[Aim of the task]:
Determine how many lines below hold the string "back". Reply with the number alone.

### Supplied records ###

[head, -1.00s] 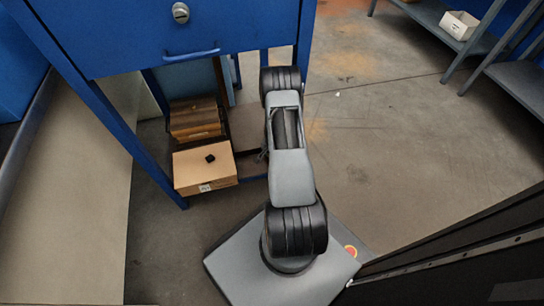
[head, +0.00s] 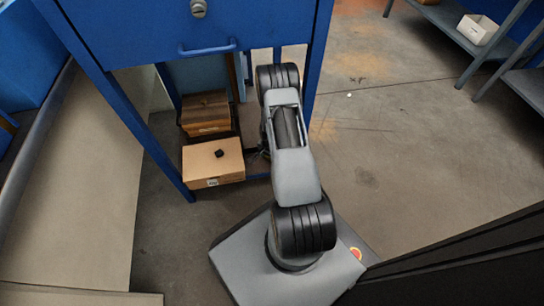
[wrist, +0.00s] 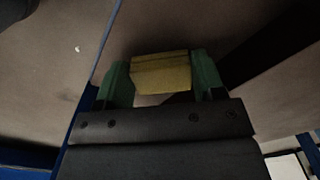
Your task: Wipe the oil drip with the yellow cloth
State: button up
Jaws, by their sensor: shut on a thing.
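In the wrist view, my gripper (wrist: 163,78) is shut on the yellow cloth (wrist: 161,72), which shows as a folded block between its two green fingers. The cloth is held up off any surface that I can make out. In the head view my arm stretches forward from my base, and its gripper end and the cloth are hidden there. I cannot make out an oil drip in either view.
A blue bench with a drawer (head: 195,35) stands ahead on the left. Cardboard boxes (head: 214,164) sit low beneath it. A grey shelf rack (head: 443,20) with a white bin (head: 477,29) is at the upper right. Open floor (head: 400,140) lies right of my arm.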

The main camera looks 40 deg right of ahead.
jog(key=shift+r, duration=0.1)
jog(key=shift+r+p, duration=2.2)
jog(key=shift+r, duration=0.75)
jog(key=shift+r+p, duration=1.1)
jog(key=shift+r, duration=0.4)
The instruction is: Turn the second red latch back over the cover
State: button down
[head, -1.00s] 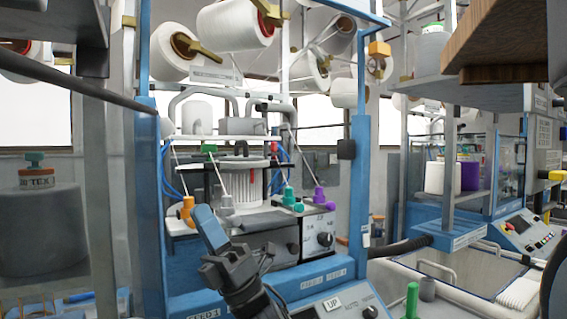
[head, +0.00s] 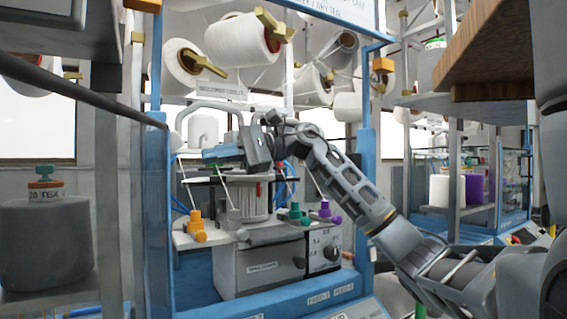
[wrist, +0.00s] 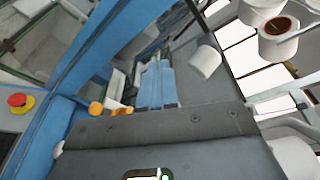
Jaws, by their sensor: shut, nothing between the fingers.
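A small red piece (head: 258,189), perhaps one of the red latches, shows at the white ribbed cylinder (head: 249,207) in the middle of the knitting machine. I cannot tell which latch it is or how it is turned. My gripper (head: 214,155), with blue fingers, is shut and empty above the plate, to the upper left of the red piece. In the wrist view the blue fingers (wrist: 156,84) lie side by side. No red latch is clear there.
Orange (head: 195,226), teal (head: 295,213) and purple (head: 328,211) pegs stand around the cylinder, with thin rods slanting up. Blue frame posts (head: 364,190) flank the machine, and yarn cones (head: 241,38) hang above. A red button (wrist: 20,101) shows at the left in the wrist view.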

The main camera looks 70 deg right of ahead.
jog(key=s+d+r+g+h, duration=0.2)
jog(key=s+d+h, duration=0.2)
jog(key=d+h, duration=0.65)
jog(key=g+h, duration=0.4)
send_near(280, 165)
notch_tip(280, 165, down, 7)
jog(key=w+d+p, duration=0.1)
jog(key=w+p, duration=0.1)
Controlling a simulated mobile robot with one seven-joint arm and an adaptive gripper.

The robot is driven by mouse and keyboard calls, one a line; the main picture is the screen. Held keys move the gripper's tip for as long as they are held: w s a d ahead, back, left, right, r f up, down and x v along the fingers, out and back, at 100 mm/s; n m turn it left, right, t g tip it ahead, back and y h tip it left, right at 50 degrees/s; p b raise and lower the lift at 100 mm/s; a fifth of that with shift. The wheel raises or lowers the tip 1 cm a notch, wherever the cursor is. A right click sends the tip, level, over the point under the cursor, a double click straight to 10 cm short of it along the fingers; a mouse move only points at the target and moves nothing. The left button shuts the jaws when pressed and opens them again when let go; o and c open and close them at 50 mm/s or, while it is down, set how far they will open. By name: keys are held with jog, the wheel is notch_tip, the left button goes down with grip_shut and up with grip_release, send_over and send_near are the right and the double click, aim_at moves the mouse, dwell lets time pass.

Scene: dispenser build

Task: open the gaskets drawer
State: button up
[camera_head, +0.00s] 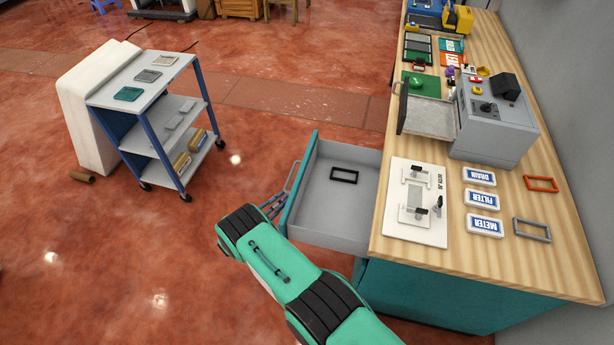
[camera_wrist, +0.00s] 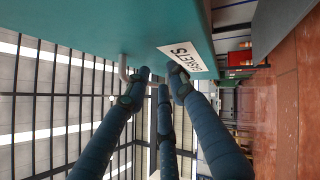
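The gaskets drawer (camera_head: 345,205) is pulled out from the left side of the workbench, showing its grey inside. A dark rectangular frame (camera_head: 344,175) lies in it. In the wrist view its teal front (camera_wrist: 90,20) carries a white label reading GASKETS (camera_wrist: 188,58), seen sideways. The drawer's handle (camera_wrist: 124,68) shows at one end beside my fingertips; the rest is hidden behind them. My gripper (camera_wrist: 155,88) has its fingers drawn together at the handle and looks shut on it. In the head view my gripper (camera_head: 272,206) is at the drawer front, partly hidden by my arm.
The wooden benchtop (camera_head: 400,258) holds a white fixture board (camera_head: 415,203), labelled cards (camera_head: 482,199) and a grey machine (camera_head: 492,125) with an open grey tray. A shelf cart (camera_head: 160,105) stands at the left. Red floor between cart and drawer is clear.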

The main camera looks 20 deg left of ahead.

###

[Task result]:
2